A subset of the data are contained here and are split into a training and test set. The training set sampled 10 products and retained all of their individual reviews. Since the reviews within these products are correlated, we recommend resampling the data using a leave-one-product-out approach. The test set sampled 500 products that were not included in the training set and selected a single review at random for each.

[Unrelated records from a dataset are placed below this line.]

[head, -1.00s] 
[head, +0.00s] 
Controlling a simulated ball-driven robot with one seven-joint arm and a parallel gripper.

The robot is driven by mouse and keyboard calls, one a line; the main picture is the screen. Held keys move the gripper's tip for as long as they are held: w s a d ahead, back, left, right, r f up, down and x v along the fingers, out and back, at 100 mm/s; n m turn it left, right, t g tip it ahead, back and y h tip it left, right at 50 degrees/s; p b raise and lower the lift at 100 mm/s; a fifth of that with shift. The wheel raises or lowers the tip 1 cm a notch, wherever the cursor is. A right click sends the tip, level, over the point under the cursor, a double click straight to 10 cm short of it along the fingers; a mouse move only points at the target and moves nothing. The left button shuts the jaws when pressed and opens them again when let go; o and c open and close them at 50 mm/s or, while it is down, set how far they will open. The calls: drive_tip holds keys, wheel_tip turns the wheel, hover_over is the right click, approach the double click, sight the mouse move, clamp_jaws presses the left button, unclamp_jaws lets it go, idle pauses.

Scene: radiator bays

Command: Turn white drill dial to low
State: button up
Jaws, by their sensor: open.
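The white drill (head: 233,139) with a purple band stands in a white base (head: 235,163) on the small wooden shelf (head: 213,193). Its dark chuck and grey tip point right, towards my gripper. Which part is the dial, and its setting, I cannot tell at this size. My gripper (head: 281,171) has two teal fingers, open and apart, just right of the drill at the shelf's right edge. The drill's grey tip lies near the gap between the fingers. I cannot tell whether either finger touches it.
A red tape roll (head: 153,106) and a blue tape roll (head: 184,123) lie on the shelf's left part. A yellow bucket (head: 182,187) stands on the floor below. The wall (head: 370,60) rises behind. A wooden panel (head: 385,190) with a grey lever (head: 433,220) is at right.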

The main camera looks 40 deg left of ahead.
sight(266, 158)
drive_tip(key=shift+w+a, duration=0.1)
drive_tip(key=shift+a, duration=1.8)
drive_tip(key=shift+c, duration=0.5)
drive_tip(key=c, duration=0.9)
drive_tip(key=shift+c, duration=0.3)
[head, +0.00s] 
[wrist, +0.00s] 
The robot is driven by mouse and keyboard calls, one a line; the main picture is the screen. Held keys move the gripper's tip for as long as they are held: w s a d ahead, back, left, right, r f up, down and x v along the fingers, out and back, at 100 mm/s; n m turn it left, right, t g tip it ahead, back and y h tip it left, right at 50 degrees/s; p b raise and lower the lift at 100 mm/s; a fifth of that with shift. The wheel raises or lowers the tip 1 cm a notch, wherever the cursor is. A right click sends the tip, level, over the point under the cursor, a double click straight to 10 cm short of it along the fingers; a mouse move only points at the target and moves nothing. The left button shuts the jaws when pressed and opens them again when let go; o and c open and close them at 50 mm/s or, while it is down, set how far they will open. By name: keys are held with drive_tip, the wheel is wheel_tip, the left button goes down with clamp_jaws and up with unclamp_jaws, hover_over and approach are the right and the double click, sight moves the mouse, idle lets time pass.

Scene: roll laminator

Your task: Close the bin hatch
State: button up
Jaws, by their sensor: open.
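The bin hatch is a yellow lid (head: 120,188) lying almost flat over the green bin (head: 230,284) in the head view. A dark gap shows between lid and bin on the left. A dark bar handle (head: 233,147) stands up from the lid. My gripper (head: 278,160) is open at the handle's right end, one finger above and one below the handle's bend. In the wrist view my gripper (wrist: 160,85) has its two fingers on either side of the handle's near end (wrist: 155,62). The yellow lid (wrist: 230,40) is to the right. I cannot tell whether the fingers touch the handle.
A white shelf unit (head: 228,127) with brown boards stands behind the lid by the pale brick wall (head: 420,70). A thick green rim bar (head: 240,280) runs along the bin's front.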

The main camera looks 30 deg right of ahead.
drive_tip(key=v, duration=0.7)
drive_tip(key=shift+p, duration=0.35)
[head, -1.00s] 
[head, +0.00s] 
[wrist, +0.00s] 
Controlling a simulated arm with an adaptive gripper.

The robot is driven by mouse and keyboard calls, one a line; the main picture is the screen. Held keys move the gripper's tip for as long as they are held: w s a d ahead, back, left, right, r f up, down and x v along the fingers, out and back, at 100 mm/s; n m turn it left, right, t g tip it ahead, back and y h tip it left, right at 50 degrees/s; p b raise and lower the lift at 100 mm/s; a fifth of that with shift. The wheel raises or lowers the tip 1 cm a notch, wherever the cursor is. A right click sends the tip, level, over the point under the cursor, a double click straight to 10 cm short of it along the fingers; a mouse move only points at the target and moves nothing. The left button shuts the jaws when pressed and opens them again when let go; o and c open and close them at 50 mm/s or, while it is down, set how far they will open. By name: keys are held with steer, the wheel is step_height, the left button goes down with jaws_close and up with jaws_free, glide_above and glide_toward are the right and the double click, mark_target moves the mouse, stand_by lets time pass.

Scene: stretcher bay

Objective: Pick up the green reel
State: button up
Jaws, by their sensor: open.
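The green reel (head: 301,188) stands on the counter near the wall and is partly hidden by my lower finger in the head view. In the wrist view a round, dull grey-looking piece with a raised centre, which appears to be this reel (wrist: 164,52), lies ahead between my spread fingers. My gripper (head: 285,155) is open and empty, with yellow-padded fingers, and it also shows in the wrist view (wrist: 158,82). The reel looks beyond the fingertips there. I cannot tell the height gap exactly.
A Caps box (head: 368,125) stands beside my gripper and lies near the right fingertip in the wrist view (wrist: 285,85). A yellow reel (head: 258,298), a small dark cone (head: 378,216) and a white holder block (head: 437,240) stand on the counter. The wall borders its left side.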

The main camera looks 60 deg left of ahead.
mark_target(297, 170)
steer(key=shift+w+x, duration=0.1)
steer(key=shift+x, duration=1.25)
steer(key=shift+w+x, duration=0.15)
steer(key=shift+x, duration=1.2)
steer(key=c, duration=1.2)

There is a column for the product, a column for the text of the review, and a factor column for a class variable. The outcome is whether the reviewer gave the product a 5-star rating or not.
tibble print
attach_small_fine_foods()
#> The following data sets have been loaded:
#> `training_data`, `testing_data`
#> Silence this message by setting `quiet = TRUE`.
training_data
#> # A tibble: 4,000 x 3
#> product review score
#> <chr> <chr> <fct>
#> 1 B000J0LSBG "this stuff is not stuffing its not good at all save yo~ other
#> 2 B000EYLDYE "I absolutely LOVE this dried fruit. LOVE IT. Whenever I ~ great
#> 3 B0026LIO9A "GREAT DEAL, CONVENIENT TOO. Much cheaper than WalMart and~ great
#> 4 B00473P8SK "Great flavor, we go through a ton of this sauce! I discove~ great
#> 5 B001SAWTNM "This is excellent salsa/hot sauce, but you can get it for ~ great
#> 6 B000FAG90U "Again, this is the best dogfood out there. One suggestion~ great
#> 7 B006BXTCEK "The box I received was filled with teas, hot chocolates, a~ other
#> 8 B002GWH5OY "This is delicious coffee which compares favorably with muc~ great
#> 9 B003R0MFYY "Don't let these little tiny cans fool you. They pack a lo~ great
#> 10 B001EO5ZXI "One of the nicest, smoothest cup of chai I've made. Nice m~ great
#> # i 3,990 more rows
testing_data
#> # A tibble: 1,000 x 3
#> product review score
#> <chr> <chr> <fct>
#> 1 B005GXFP60 "These are the best tasting gummy fruits I have ever eaten.~ great
#> 2 B000G7V394 "I have been a consumer of Snyders hard sourdough pretzels ~ great
#> 3 B004WJAULO "This tastes so bad, I'm considering throwing it away. But~ other
#> 4 B003D4MBOS "This product is way too pricey to have so little chocolate~ other
#> 5 B0030Z95B2 "I bought this for my Mom as a gift to accompany her Dolce ~ great
#> 6 B000LRH4WE "This thing is 7 dollars in US?I know its exported from Cyp~ other
#> 7 B000Z91SZW "This tea tastes like hot cocoa. Very pleasant experience.~ other
#> 8 B00563VNEI "This product is great for a quick cup of coffee. If you us~ great
#> 9 B0085NFX2O "Grilled out brats, chicken, and burgers for the entire fam~ great
#> 10 B000LRH7XK "I ordered 4 cans of this product. The product is fine, bu~ other
#> # i 990 more rows
glimpse()
tibble::glimpse(training_data)
#> Rows: 4,000
#> Columns: 3
#> $ product <chr> "B000J0LSBG", "B000EYLDYE", "B0026LIO9A", "B00473P8SK", "B001S~
#> $ review <chr> "this stuff is not stuffing its not good at all save your ~
#> $ score <fct> other, great, great, great, great, great, other, great, great,~
tibble::glimpse(testing_data)
#> Rows: 1,000
#> Columns: 3
#> $ product <chr> "B005GXFP60", "B000G7V394", "B004WJAULO", "B003D4MBOS", "B0030~
#> $ review <chr> "These are the best tasting gummy fruits I have ever eaten. Ca~
#> $ score <fct> great, great, other, other, great, other, other, great, great,~